Not trying to be contentious, here; I am genuinely puzzled...
That's a very good point, Mike. I suspect it's as much a cultural issue as anything else. There's a perception that rainwater is "dirty", especially with all the hype about "acid rain" and industrial pollution. How clean the rain really is around here I have no idea, because we've always had unlimited water on tap in the UK, and although there's no regulation against drinking rainwater, nobody does it!
The current crisis is really caused by our reliance on tap water, and the fact that everything is geared up to run on tap water, so that its sudden absence becomes a huge problem. Clearly many, many people around the world manage perfectly well without it. And the fact that this area is surviving pretty well on 5% of its normal water usage shows just how much we waste in our normal everyday lives.
There has been a mad scramble to distribute commercially produced bottled water for drinking, but nobody here has issued any advice about whether it's OK to drink rainwater. We're being advised to collect it for sanitation purposes.

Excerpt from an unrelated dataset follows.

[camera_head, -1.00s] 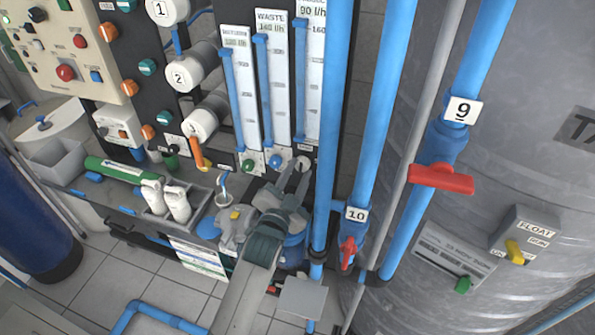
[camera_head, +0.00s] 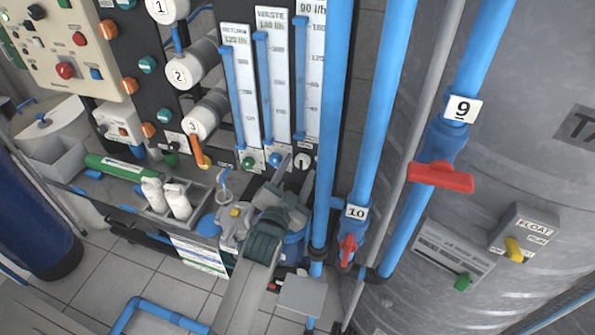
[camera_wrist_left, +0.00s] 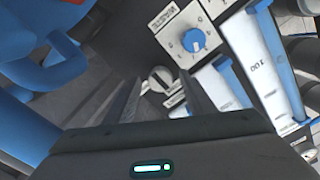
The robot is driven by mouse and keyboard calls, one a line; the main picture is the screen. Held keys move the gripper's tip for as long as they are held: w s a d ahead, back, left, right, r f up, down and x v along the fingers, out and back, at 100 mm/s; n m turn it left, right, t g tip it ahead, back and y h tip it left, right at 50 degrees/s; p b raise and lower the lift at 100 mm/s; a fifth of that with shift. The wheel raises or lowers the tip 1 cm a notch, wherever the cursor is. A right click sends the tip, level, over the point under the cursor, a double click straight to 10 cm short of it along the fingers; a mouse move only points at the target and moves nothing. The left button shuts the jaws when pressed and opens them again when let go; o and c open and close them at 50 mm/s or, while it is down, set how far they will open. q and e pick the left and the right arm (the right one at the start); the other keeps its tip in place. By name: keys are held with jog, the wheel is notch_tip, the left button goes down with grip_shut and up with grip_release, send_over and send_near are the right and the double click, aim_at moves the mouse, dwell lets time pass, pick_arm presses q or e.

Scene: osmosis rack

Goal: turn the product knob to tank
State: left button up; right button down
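The product knob (camera_head: 303,160) is a pale round knob on the dark panel, right of the blue waste knob (camera_head: 275,159). In the left wrist view the product knob (camera_wrist_left: 158,80) shows ahead, with a bar across its face. Its label is too small to read there. My left gripper (camera_head: 294,174) is just below and in front of the knob in the head view. In the wrist view the left gripper (camera_wrist_left: 158,88) has its two dark fingers apart, one on each side of the knob in the picture. Contact cannot be told. My right gripper is not in view.
The blue waste knob (camera_wrist_left: 193,40) is close beside the product knob. A blue vertical pipe (camera_head: 328,130) stands just right of my left gripper. Flow meters (camera_head: 272,80) rise above the knobs. A green knob (camera_head: 248,163) is further left.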

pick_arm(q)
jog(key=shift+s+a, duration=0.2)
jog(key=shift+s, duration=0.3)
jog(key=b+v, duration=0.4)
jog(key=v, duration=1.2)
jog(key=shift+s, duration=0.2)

Fluffystuff ... that was my main worry when the electricity supply was threatened ... I have a small-ish freezer but if it was turned off I would lose a lot of stuff (including garden produce) and have a flood of melted ice in the pantry! We're very grateful for these small mercies at the moment.

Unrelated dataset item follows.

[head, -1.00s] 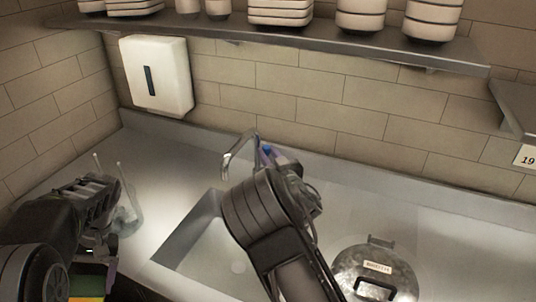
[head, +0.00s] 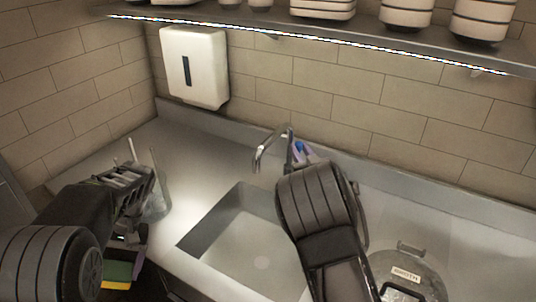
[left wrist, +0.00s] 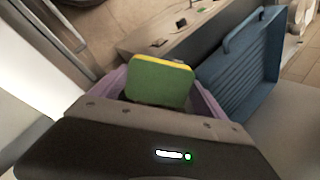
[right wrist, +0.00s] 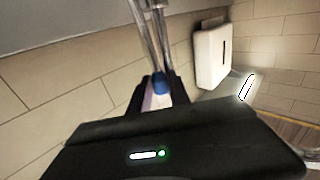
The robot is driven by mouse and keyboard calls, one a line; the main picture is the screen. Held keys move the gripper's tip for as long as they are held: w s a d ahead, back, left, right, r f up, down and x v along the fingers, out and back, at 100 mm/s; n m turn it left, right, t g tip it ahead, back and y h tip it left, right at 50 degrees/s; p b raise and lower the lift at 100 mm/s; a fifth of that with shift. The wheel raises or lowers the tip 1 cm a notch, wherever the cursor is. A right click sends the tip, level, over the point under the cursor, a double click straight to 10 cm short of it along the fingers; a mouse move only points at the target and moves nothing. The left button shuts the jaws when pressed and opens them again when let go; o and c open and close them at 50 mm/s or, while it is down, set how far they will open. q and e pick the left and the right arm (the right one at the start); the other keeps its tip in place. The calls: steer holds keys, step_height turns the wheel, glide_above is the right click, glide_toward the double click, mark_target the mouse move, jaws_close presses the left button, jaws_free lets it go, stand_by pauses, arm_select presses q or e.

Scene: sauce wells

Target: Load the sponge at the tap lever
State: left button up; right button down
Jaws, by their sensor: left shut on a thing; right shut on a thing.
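The green and yellow sponge (head: 118,272) is at the lower left of the head view, below my left arm. My left gripper (left wrist: 160,97) is shut on it, with purple fingers on either side in the left wrist view. The chrome tap (head: 268,150) stands at the back of the sink. My right gripper (head: 308,156) is at the tap, shut on its blue-marked lever (right wrist: 160,82). The right arm hides part of the tap base in the head view. The sponge is well apart from the lever, to the left and nearer.
The sink basin (head: 245,248) lies open in front of the tap. A clear container (head: 156,204) stands left of it, near my left arm. A labelled lidded pot (head: 408,262) is at right. A wall dispenser (head: 195,68) and a shelf (head: 330,42) of dishes are behind.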

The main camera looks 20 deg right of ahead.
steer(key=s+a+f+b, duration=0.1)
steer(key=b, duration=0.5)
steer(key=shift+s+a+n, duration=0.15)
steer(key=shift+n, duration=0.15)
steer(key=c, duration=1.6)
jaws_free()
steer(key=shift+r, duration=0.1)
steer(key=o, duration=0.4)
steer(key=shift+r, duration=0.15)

On drinking rain water- Most of our rain water is collected from roof runoff. There are bird droppings and dirt dust up there, but it washes off in a heavy rain, then the water is pretty clear. To be safe, you can filter grit through paper filters or even pillow cases. You can sterilize by boiling or using chlorine tabs or even a bit of laundry chlorine bleach (which take 4 hours and evaporates into the air). Certainly, you can bath or do some laundry with it, then flush the loo with the used water or water the garden. You would be amazed what you can drink if you are thirsty enough.